===== ENTRIES SUPPLIED
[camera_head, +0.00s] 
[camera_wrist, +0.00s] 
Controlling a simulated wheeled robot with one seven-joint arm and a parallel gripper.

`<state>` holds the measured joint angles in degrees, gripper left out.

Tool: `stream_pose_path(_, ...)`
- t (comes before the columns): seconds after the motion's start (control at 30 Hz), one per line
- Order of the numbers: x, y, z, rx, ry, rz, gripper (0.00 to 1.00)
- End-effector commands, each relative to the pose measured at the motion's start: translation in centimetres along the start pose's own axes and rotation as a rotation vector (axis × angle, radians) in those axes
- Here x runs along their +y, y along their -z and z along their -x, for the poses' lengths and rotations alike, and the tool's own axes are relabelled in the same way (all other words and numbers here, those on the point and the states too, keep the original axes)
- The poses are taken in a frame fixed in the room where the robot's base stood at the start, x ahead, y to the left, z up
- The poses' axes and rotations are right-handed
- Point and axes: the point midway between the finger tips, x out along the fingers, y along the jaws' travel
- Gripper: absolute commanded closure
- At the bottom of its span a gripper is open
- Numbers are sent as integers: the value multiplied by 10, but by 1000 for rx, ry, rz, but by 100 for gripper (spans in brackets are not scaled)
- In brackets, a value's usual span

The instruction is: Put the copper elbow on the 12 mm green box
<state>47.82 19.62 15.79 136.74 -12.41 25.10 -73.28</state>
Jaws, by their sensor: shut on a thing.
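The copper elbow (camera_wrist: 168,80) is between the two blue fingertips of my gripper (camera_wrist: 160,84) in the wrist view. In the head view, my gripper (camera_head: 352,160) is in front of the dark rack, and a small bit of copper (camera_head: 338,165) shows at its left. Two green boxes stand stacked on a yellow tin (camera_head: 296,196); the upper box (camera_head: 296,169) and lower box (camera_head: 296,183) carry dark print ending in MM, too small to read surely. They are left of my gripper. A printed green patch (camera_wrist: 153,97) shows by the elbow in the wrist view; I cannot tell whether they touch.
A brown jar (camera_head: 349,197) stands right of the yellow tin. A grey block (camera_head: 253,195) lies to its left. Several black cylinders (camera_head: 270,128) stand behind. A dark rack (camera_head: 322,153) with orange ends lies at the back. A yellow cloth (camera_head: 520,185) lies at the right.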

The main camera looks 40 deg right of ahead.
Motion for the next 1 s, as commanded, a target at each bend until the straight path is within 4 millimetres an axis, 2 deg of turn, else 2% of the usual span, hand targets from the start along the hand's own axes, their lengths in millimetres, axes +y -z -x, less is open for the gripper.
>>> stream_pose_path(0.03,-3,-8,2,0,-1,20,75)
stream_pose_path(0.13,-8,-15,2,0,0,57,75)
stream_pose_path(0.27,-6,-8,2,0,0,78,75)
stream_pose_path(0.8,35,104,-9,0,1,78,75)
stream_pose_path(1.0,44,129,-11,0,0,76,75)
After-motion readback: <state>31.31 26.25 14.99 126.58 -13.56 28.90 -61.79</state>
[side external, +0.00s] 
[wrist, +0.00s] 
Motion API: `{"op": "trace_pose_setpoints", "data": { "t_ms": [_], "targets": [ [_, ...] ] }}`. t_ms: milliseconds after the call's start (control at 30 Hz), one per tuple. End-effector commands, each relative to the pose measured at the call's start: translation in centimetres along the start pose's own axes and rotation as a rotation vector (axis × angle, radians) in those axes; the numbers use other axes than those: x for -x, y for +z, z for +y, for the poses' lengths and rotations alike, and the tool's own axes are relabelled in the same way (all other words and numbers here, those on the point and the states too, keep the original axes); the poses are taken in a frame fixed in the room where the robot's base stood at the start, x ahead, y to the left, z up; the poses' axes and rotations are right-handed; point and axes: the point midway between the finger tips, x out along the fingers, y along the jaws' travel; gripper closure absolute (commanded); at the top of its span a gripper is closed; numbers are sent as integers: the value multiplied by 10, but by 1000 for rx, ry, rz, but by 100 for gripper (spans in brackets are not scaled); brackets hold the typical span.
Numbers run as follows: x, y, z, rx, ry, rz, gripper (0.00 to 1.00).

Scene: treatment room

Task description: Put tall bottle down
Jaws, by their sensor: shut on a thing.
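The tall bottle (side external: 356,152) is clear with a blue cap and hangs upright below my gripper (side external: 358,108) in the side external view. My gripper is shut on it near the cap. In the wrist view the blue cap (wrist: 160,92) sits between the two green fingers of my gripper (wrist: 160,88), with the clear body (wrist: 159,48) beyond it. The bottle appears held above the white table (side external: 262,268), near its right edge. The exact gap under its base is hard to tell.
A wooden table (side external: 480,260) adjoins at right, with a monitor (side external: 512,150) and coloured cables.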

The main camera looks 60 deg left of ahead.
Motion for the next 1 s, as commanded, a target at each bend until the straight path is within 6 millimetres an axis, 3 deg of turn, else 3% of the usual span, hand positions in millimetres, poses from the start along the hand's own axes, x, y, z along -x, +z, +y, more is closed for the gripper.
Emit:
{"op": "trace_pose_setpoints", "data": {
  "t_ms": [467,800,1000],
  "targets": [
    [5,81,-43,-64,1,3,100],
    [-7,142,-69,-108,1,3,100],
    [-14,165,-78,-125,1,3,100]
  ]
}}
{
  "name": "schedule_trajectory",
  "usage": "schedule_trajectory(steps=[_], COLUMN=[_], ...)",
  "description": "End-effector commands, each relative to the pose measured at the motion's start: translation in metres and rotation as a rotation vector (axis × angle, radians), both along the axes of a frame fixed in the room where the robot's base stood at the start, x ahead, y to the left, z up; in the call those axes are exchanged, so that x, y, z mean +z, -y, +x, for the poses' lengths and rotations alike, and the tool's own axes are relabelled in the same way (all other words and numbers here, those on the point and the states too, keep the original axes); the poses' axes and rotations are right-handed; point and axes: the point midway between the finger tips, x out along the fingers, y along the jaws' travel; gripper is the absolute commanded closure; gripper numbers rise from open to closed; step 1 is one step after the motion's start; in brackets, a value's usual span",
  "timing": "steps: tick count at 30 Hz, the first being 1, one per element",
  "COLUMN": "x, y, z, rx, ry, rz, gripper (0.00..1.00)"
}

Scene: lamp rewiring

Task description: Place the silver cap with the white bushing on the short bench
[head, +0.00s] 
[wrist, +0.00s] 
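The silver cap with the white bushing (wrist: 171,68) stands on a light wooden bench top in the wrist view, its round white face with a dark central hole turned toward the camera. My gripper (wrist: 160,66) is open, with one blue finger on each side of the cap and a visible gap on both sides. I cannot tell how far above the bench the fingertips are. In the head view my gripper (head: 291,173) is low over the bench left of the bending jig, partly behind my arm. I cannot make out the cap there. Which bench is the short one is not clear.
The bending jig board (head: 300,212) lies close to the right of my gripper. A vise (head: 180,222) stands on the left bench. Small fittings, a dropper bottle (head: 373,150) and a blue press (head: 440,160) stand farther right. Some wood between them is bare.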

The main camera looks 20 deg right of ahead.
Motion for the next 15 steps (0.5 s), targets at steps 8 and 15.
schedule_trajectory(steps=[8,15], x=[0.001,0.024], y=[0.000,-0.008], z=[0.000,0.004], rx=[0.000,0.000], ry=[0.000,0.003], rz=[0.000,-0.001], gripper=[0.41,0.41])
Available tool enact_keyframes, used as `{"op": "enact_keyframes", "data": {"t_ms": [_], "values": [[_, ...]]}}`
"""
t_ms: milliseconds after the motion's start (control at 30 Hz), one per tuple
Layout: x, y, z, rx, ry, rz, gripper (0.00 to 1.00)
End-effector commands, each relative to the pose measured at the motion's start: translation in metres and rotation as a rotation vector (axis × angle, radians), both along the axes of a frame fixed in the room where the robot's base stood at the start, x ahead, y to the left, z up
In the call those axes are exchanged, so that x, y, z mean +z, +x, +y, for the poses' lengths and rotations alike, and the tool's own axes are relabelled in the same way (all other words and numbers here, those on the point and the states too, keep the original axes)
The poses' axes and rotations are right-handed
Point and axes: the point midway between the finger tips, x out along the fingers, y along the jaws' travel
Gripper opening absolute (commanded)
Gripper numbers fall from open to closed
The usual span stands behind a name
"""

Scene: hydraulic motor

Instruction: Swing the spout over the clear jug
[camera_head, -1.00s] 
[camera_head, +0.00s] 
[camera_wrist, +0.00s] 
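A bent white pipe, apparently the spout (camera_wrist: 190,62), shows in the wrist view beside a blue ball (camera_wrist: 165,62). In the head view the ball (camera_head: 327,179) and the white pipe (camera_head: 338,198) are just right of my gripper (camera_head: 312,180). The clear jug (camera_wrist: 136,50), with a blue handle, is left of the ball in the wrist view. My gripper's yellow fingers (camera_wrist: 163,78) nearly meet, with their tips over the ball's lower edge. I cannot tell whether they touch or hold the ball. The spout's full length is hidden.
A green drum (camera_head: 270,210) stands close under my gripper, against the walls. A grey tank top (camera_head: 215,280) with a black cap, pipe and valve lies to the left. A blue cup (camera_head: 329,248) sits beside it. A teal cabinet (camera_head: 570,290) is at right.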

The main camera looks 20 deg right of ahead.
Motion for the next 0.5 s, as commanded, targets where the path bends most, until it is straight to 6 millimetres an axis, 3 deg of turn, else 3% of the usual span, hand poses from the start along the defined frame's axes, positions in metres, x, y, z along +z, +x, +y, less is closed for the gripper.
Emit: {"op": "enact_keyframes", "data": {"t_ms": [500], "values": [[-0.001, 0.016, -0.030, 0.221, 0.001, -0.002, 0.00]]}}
==========
- [JOB]:
Copy out only the lines above from the one with "- The poses are" to the one with "<state>47.82 19.62 15.79", inclusive, exactly as they stand.

- [RIGHT ANSWER]:
- The poses are taken in a frame fixed in the room where the robot's base stood at the start, x ahead, y to the left, z up
- The poses' axes and rotations are right-handed
- Point and axes: the point midway between the finger tips, x out along the fingers, y along the jaws' travel
- Gripper: absolute commanded closure
- At the bottom of its span a gripper is open
- Numbers are sent as integers: the value multiplied by 10, but by 1000 for rx, ry, rz, but by 100 for gripper (spans in brackets are not scaled)
- In brackets, a value's usual span

The instruction is: Put the copper elbow on the 12 mm green box
<state>47.82 19.62 15.79 136.74 -12.41 25.10 -73.28</state>

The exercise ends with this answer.